» Required task: All the data must come back unchanged, except that pictures are left out.

» Provided material:
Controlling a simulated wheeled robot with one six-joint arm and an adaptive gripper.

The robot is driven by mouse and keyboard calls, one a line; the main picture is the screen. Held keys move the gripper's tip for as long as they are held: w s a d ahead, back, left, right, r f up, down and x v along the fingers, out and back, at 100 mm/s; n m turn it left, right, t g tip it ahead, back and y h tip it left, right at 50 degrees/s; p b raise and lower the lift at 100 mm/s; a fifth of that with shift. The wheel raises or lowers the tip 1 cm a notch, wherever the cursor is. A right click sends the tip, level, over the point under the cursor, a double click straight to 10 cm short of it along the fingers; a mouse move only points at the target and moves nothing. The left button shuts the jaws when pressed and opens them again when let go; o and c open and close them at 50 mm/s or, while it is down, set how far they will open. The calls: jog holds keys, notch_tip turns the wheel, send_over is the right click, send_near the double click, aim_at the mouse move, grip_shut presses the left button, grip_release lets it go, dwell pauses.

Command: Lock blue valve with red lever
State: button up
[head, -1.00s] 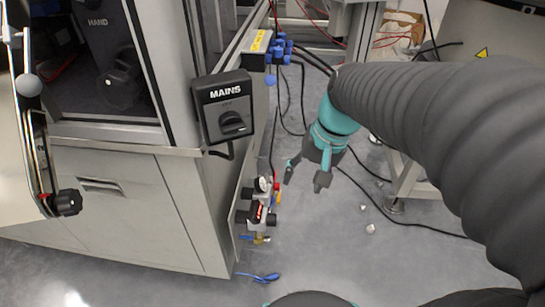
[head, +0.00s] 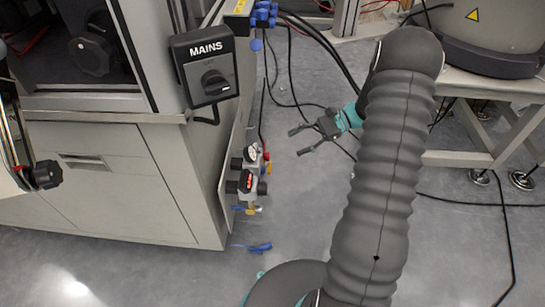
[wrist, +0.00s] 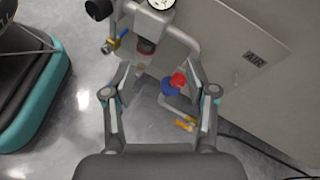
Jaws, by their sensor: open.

» The output:
Controlling a simulated wheeled robot with one six-joint arm and an adaptive gripper.

The robot is driven by mouse and keyboard calls, one a line; the main picture is the screen. Held keys move the gripper's tip for as long as they are held: w s a d ahead, back, left, right, r f up, down and x v along the fingers, out and back, at 100 mm/s; n m turn it left, right, t g tip it ahead, back and y h tip it left, right at 50 degrees/s; p b raise and lower the lift at 100 mm/s; a fifth of that with shift. The wheel raises or lowers the tip 1 cm a notch, wherever the cursor is. A right click sends the tip, level, over the point under the cursor, a double click straight to 10 cm short of it along the fingers; a mouse move only points at the target and moves nothing. The left button shuts the jaws when pressed and opens them again when let go; o and c open and close them at 50 mm/s or, while it is down, set how far they will open. The calls: jog holds keys, notch_tip turns the wheel, send_over is the right click, send_near the double click, aim_at the mouse move, grip_shut presses the left button, grip_release lets it go, dwell pauses.

Command: Lock blue valve with red lever
State: button up
[head, -1.00s] 
[head, +0.00s] 
[wrist, +0.00s] 
Jaws, by their sensor: open.

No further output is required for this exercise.